Outro ponto que une Bolívar e Flamengo é o sonho da casa própria. Enquanto o Rubro-Negro deu o primeiro passo ao comprar o terreno do Gasômetro, os bolivianos que sempre jogaram no estádio público Hernando Siles vão começar a erguer o seu ainda esse ano. Uma arena com campo de qualidade e onde consiga lucrar com a bilheteria é parte do pilar de oferecer "melhores condições".
Diferentemente do Flamengo e sua briga judicial com a Caixa Econômica Federal, o terreno não deu dor de cabeça para os bolivianos. Isto porque o local escolhido, no bairro Tembladerani em La Paz, foi onde estava o estádio Simón Bolívar, que pertencia ao clube, mas só era usado para treinos antes do CT ficar pronto. Sua estrutura foi demolida para abrigar a casa nova, com capacidade para 20 mil pessoas.
- Vai ser um estádio mais fechado, que vai gerar mais pressão. E foi pensado com algumas estratégias, como por exemplo: quando entrar o time visitante, vai ter que dar toda uma volta por baixo do estádio e passar por debaixo de onde estará a nossa torcida, para sentir vibrar o estádio desde a chegada. Há temas psicológicos para que seja muito mais difícil. Vai ter um campo espetacular, melhor que o do (Hernando) Siles, onde a bola vai circular muito mais rápida. A altitude é boa, mas se você não a aproveita, não sabe jogar com ela, não te ajuda muito. A ideia é como ter mais vantagens: se tem um time muito rápido, que toca muito a bola, com um bom gramado para a bola correr e um ambiente bastante forte gritando, realmente vai ser um inferno para quem vier jogar lá - afirmou Valdivia.

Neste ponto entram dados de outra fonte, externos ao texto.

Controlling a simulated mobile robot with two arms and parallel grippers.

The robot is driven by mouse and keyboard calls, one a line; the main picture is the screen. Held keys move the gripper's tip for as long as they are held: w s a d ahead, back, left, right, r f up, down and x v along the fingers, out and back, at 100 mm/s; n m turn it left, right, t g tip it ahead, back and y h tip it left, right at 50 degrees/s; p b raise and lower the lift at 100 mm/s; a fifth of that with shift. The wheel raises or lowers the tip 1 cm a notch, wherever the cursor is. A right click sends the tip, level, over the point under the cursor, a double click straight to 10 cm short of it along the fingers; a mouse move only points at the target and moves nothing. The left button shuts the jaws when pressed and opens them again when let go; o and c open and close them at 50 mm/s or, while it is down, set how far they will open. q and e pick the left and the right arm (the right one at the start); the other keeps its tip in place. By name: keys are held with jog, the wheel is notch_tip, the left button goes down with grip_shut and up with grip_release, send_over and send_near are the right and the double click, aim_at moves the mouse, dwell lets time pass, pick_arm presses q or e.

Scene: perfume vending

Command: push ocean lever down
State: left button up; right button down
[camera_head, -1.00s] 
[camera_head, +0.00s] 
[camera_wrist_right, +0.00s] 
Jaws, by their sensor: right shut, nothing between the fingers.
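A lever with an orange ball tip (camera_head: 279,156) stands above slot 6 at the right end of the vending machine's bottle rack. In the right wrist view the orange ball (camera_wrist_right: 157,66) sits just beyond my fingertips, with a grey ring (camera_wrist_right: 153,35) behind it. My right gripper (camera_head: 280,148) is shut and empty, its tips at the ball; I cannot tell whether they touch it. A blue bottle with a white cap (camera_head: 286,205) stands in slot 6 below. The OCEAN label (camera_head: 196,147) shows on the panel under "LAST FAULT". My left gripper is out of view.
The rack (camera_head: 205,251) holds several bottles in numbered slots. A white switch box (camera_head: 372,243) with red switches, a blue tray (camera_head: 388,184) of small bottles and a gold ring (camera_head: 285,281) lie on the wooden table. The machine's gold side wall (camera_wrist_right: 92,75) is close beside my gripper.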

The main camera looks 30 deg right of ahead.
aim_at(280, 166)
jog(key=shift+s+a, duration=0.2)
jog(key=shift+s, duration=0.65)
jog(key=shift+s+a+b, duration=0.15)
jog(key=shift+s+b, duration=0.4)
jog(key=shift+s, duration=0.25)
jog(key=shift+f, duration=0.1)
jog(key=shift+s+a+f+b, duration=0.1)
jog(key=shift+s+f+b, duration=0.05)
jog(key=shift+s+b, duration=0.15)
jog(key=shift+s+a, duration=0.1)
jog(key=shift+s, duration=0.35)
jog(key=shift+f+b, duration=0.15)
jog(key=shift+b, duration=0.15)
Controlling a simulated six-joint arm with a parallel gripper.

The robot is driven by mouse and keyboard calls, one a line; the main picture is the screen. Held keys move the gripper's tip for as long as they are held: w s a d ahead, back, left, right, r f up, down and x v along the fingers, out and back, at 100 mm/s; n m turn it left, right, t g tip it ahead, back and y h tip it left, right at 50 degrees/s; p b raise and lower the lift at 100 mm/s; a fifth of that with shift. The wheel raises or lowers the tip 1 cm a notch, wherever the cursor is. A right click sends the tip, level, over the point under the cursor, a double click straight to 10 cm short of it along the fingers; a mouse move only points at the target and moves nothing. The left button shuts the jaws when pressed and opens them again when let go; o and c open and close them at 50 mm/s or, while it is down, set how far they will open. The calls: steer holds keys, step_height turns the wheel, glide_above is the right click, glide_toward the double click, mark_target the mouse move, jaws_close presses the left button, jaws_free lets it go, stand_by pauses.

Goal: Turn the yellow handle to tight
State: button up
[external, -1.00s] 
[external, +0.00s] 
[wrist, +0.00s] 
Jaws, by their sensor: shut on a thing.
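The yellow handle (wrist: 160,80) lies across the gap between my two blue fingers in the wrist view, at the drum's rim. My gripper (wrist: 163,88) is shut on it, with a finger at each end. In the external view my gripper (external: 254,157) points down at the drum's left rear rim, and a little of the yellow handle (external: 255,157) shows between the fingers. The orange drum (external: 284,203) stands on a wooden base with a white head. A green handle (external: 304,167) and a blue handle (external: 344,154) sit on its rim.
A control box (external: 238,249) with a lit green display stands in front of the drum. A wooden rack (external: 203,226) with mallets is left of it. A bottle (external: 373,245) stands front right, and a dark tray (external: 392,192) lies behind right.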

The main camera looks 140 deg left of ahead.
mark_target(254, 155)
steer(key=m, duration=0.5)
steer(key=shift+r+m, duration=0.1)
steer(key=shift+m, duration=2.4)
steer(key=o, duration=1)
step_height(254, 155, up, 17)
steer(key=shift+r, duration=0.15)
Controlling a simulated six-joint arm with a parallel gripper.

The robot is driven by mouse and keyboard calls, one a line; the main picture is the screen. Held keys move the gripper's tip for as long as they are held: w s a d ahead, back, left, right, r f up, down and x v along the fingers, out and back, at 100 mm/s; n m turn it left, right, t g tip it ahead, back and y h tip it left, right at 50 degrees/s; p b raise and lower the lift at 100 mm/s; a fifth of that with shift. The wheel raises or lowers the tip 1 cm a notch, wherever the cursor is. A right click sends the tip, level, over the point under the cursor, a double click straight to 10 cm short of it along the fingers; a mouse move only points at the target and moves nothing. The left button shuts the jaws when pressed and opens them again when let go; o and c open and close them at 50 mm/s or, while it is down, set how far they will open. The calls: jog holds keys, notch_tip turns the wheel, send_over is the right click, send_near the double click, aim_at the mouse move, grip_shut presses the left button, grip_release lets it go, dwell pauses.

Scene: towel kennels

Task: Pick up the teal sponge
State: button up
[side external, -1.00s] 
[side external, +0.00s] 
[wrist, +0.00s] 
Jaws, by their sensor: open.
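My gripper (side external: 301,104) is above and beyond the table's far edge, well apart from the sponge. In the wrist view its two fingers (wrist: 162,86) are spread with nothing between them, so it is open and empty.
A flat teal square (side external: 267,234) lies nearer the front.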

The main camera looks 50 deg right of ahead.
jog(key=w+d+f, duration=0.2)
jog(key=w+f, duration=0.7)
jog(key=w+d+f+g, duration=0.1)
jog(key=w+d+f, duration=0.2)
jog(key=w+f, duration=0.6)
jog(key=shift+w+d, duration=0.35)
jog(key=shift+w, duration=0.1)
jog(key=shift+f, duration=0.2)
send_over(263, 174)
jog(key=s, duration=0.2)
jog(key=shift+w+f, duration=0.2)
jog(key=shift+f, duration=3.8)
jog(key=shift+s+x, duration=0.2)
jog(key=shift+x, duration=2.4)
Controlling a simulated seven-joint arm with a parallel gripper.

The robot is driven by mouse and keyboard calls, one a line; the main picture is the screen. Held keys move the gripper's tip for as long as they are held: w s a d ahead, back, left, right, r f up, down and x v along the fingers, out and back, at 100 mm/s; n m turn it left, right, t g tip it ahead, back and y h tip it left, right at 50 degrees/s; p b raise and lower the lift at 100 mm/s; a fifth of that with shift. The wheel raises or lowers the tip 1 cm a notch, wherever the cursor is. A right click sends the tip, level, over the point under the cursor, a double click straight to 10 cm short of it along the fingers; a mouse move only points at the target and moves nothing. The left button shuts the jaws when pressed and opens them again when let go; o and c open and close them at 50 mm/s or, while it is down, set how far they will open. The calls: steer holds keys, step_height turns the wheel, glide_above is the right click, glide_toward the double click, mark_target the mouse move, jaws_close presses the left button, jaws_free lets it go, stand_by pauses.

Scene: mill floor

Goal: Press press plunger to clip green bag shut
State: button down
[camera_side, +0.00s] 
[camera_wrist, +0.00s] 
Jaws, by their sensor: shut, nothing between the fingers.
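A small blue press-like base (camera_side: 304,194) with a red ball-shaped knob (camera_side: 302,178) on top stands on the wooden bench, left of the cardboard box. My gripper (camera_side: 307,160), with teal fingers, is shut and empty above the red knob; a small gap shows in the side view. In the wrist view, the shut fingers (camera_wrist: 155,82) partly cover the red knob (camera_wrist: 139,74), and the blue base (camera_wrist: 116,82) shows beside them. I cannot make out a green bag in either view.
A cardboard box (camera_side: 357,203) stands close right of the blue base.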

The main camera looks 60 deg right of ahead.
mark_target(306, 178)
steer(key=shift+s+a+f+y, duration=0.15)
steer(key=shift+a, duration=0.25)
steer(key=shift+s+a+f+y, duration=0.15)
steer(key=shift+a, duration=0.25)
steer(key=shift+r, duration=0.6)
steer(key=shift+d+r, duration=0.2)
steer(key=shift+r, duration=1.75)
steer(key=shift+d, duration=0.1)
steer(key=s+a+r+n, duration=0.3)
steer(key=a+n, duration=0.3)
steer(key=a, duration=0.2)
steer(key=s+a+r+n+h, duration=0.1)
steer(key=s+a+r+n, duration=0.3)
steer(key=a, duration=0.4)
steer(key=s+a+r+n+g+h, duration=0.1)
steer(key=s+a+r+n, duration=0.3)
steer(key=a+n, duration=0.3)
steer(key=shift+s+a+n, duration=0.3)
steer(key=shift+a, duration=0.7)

O Grupo City também está atuando no projeto de construção do estádio, calculado entre 45 e 50 milhões de dólares. Desse montante, Marcelo Claure já deu R$ 20 milhões para o clube iniciar as obras. Quem passa pelo local atualmente vê que ainda não há nenhuma estrutura erguida, mas a primeira parte foi colocar vários pilares 30 metros para baixo do piso por se tratar de um solo onde passa água, segundo o CEO:
- Já temos mais de 700 pilares postos no chão e não são visíveis. O trabalho está avançado, demolimos o antigo estádio, colocamos pilares no solo e agora estamos fazendo o muro de contenção, depois começa a obra grossa. Para terminar essa primeira etapa, são como 30 milhões de dólares. Vamos buscar os 10 milhões que faltam para dar o start. Nossa ideia inicial era estrear nosso estádio dia 12 de abril, no aniversário de 100 anos do clube. Esse prazo claramente não vamos chegar, mas esperamos ter a primeira etapa terminada ao final de 2025, onde já possa ser utilizado.
Não chega a ser um multiverso, mas, apesar de todas as semelhanças, Bolívar e Flamengo são tão diferentes que parecem estar em realidades paralelas. A folha salarial do time boliviano, por exemplo, é de 8 milhões de dólares por ano, enquanto a do Rubro-Negro gira em torno de 6 milhões de dólares por mês.
Só esse ano o Flamengo pagou 16 milhões de dólares à vista para comprar De la Cruz, enquanto a contratação mais cara da história do Bolívar foi 1,5 milhão de dólares pelo centroavante brasileiro Chico da Costa. O próprio atacante depois virou a melhor venda do clube num total de 3 milhões de dólares (somando empréstimo, repasse de porcentagem e transferência). Valor que não é nem 6% dos 45 milhões de euros da maior venda rubro-negra com Vini Júnior.
- Nossa folha anual é de 8 milhões de dólares, o Flamengo gasta isso em dois jogadores (risos). Praticamente o que gastamos em um ano, eles gastam em um mês. Estamos muito longe do que queremos, que é ter uma média de 3 a 4 milhões de dólares anuais em vendas. Mas há três anos o Bolívar não vendia, e nos últimos três anos vendemos entre 1 e 2 milhões de dólares em diferentes jogadores - ponderou Valdivia, que mantém os pés no chão sobre chegar um dia a competir financeiramente com as potências da América do Sul:
- Somos realistas, sei que contra o Brasil não vamos competir. Quando vejo meu nível de gastos e o do Flamengo , estamos falando de 10 vezes mais. E há um tema importante: direitos de televisão. No Brasil se recebe por competição. Um Palmeiras, um Flamengo , recebem 15, 20 milhões de dólares da televisão. Aqui, recebemos 600 mil dólares por ano da televisão, a Bolívia está muito atrasada nisso. Por isso para nós é tão importante a Copa Libertadores pelo que ela paga.